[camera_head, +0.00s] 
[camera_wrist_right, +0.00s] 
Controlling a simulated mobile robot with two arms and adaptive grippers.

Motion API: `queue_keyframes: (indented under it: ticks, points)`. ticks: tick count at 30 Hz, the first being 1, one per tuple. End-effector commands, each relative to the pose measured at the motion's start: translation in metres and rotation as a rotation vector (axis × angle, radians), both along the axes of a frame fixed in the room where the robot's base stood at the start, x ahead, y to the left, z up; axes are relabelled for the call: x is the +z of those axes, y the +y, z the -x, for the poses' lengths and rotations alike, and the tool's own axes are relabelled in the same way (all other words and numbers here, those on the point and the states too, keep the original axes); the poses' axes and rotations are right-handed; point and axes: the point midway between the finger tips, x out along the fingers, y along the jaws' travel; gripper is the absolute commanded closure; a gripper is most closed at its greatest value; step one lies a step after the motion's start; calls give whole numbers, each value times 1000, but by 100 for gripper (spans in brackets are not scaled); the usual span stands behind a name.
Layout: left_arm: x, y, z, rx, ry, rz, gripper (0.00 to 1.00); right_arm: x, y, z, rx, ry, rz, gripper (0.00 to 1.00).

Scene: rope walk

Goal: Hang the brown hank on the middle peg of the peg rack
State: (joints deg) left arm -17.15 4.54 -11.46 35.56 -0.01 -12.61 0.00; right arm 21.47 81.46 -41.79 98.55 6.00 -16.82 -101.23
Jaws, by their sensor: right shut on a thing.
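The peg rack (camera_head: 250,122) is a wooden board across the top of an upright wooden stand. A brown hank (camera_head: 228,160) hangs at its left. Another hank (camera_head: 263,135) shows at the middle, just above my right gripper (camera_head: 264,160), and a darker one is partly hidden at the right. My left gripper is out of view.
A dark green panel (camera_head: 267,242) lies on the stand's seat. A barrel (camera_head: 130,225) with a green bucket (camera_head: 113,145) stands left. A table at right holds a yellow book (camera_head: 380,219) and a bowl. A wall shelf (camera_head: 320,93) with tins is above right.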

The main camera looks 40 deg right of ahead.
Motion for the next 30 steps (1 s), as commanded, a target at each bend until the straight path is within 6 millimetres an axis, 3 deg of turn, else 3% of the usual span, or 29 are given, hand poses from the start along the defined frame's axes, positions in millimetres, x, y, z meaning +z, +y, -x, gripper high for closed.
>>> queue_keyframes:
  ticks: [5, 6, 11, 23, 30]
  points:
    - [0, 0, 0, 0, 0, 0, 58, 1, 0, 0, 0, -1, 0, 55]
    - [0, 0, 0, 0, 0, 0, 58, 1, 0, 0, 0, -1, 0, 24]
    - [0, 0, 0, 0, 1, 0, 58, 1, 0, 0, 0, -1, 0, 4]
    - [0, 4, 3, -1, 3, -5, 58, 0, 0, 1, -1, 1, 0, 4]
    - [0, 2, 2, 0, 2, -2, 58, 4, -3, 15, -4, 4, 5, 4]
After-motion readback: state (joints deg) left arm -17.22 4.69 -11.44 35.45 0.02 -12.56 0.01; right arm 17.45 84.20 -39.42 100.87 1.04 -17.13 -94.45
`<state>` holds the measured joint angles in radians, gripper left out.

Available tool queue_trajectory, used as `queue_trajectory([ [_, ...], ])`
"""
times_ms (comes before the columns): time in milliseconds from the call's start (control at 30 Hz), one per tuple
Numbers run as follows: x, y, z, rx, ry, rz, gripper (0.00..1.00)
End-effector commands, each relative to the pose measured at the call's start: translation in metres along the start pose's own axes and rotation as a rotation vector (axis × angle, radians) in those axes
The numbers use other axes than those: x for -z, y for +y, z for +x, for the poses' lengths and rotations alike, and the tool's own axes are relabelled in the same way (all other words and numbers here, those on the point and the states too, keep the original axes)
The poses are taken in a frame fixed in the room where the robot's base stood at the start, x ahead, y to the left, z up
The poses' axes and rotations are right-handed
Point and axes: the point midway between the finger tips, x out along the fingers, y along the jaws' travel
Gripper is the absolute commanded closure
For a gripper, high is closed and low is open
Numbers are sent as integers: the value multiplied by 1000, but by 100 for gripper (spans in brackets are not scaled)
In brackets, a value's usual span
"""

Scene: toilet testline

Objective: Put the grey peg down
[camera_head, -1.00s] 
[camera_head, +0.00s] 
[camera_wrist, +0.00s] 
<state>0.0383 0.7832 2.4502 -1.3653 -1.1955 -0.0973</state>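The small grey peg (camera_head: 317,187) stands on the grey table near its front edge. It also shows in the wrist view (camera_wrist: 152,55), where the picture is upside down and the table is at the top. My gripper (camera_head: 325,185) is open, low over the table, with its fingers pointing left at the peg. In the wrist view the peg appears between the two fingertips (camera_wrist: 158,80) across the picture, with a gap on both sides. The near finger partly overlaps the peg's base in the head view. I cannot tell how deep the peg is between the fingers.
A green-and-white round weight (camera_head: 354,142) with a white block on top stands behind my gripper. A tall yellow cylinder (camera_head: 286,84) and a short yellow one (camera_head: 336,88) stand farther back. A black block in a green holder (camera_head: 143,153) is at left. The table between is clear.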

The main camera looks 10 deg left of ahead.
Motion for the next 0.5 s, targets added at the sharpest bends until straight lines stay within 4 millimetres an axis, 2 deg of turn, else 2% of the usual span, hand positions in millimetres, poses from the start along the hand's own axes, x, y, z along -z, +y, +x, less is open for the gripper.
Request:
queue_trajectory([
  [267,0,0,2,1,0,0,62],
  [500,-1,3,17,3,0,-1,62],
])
****************************************
Copy every line in the records above that contains the word "from".

Motion for the next 30 steps (1 s), as commanded, a target at each bend until the straight path is within 6 millimetres an axis, 3 deg of turn, else 3% of the usual span, or 29 are given, hand poses from the start along the defined frame's axes, positions in millimetres, x, y, z meaning +z, +y, -x, gripper high for closed.
times_ms (comes before the columns): time in milliseconds from the call's start (control at 30 Hz), one per tuple
Motion for the next 0.5 s, targets added at the sharpest bends until straight lines stay within 4 millimetres an axis, 2 deg of turn, else 2% of the usual span, hand positions in millimetres, poses from the start along the hand's own axes, x, y, z along -z, +y, +x, less is open for the gripper.

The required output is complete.